Prof Ramachandran, a neuroscientist has found that herring gull chicks respond the red mark on the underside of the adult gull’s beak. They tap this and the adult responds by regurgitating food for them. He found this when he gave them a lollipop stick with red stripe which only looked like a beak in a minimalist way and they tapped it.
This is interesting. What is more interesting is when he showed the gulls a stick with three red stripes. They went wild over that, even ignoring single stripe sticks. The conclusion was that as ‘art’ the multiple stick showed that exaggeration of certain features is hard-wired into the brain. Prof Ramachandran thinks that the Venus figurines are examples of humans showing exaggeration hard-wired into their brains. Palaeolithic people were responding to neurological imperatives when they created their Venuses.
Spivey then leapt to Egypt and found a different form of stylisation which contradicted this imperative. This was due to the Egyptians having a culture. I’m not convinced the context of the Egyptian art was fairly dealt with, but I accept you can’t cover everything in a hour and the central thesis was the evolutionary basis of art, so it wasn’t necessarily relevant.
He moved on to the Greek world and their art which took Egyptian ideas but allowed them to reproduce perfectly realistic images of the body for the first time in history. I could quibble that Greek sculptures have never seemed perfectly realistic to me, but it would sound like I was boasting. Perhaps it was a frosty day when the model posed. Anyhow he said that more or less as soon as they achieved perfection, they abandoned it. They started exaggerating features again. This proves artistic perception is hardwired into our brains, art is central to what makes us human etc…

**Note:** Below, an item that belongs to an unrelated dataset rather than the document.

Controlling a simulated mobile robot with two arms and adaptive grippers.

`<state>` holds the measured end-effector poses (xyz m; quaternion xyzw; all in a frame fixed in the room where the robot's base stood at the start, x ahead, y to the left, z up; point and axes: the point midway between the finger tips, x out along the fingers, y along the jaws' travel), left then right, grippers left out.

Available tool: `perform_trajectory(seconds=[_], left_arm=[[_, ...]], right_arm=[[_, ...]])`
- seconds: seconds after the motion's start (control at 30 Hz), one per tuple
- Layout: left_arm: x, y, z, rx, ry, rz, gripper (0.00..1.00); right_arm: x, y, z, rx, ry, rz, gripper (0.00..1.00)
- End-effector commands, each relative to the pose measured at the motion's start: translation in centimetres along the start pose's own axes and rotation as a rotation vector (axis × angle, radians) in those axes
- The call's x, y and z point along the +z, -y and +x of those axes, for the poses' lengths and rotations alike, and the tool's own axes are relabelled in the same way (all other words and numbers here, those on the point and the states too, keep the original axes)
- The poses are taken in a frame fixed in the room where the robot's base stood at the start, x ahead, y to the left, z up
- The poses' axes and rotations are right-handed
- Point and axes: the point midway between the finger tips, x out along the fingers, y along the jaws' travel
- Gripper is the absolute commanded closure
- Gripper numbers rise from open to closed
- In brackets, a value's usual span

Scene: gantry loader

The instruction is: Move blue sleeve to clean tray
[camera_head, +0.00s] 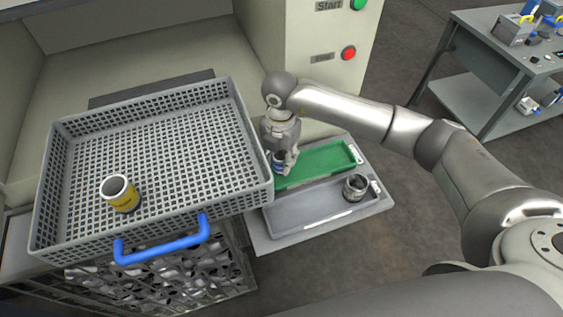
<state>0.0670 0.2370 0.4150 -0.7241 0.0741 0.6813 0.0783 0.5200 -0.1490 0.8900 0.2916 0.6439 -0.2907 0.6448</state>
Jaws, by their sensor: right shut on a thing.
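My right gripper (285,165) points down at the left end of the green tray (323,161). It is shut on the blue sleeve (279,163), of which only a small blue part shows between the fingers. I cannot tell whether the sleeve touches the tray floor. A grey tray (310,205) lies beside the green one, on its near side. No label shows which tray is the clean one. My left gripper is not in view.
A grey mesh basket (150,240) with a blue handle (160,250) holds a yellow-banded sleeve (120,194). A grey metal part (356,187) stands at the grey tray's right end. A Start panel with green (358,4) and red (348,53) buttons rises behind. A workbench (510,60) stands at right.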

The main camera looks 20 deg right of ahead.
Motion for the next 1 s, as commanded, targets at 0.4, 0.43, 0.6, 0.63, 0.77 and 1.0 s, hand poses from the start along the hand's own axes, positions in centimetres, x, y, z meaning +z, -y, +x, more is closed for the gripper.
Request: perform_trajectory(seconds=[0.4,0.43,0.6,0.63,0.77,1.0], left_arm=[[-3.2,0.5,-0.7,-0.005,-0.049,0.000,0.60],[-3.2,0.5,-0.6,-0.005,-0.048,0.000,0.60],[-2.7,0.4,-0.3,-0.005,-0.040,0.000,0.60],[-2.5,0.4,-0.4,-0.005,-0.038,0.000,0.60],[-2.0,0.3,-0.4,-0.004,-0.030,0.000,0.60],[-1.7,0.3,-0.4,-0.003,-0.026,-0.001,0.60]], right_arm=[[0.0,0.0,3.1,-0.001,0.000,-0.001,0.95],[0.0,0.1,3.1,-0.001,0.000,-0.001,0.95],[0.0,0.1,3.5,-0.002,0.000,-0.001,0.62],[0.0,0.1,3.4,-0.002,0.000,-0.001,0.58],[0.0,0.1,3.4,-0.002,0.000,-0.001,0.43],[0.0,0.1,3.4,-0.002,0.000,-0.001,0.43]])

If the hypothesis is correct and this is hardwired into our brains then really we ought to see a return to pendulous breasts, large buttocks and swollen bellies. Ok, so the lack of pendulous breasts isn’t a problem for the sculptures he said were the best ever, because they were male. However Buddha is often represented as a short fat guy, and these statues weren’t. I suppose you could argue Buddhas are circumstantial evidence for the evolutionary basis of beauty, but I don’t recall similar Buddhist art for short fat women. I could be wrong on that. Anyhow these Greek statues were athletic. In modern times we continue with lithe as the ideal, probably because of the effect of the Renaissance and the notion of classical art. It seems people from every period reject this ideal. The only people who do fit the hypothesis are the Palaeolithic peoples and if they also had a culture then that rather kills raw neurology as an explanation.
It is a shame the central thought was so poor, as the programme was generally shot well and Nigel Spivey is a good presenter, in many ways the male Bettany Hughes. Some of the sequences like rendering the presenter into relief were done well. So I’d really would have liked to enjoyed the programme. There is definitely an interesting and intelligent series to be made on the origins of art and its cognitive implications. Unfortunately on current form this isn’t it. Hopefully next week’s programme on pictures, starting with Altamira, Lascaux etc will be better, but that would require some understanding of Palaeolithic culture.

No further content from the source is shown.